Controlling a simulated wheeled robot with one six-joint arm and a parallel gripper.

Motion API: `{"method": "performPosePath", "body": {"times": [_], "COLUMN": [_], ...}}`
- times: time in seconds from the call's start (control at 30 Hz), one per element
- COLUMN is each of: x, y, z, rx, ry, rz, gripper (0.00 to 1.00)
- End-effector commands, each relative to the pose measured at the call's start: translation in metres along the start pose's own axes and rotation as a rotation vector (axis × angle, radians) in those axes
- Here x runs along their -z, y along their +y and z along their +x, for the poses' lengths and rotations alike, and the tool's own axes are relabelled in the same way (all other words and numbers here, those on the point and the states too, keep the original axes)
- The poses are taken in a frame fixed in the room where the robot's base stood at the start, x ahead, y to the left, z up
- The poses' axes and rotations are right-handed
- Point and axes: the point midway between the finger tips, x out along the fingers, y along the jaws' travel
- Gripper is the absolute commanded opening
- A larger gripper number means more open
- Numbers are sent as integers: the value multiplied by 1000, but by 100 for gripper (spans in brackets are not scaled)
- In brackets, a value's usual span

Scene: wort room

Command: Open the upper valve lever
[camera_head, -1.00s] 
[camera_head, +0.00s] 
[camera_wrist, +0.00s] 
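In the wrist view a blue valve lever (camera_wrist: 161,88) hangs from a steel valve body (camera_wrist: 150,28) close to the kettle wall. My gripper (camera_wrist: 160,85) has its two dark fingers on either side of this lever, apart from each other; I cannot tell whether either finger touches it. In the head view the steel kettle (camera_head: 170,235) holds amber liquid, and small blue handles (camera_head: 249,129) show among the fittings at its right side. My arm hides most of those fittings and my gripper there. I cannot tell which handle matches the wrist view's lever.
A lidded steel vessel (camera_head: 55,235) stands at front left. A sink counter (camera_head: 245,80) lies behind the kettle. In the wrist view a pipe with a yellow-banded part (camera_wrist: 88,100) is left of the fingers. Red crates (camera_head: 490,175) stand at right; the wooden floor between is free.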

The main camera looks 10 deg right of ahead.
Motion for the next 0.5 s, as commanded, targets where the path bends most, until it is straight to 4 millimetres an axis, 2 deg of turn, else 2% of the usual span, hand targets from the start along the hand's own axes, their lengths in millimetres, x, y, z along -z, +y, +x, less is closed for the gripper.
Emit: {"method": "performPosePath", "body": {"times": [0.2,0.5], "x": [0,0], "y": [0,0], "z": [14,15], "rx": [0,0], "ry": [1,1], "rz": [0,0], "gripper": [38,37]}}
--------------------------------
### YOUR TASK
Your task is to collect every line above that contains the word "ahead".

### EXERCISE RESPONSE
- The poses are taken in a frame fixed in the room where the robot's base stood at the start, x ahead, y to the left, z up
The main camera looks 10 deg right of ahead.

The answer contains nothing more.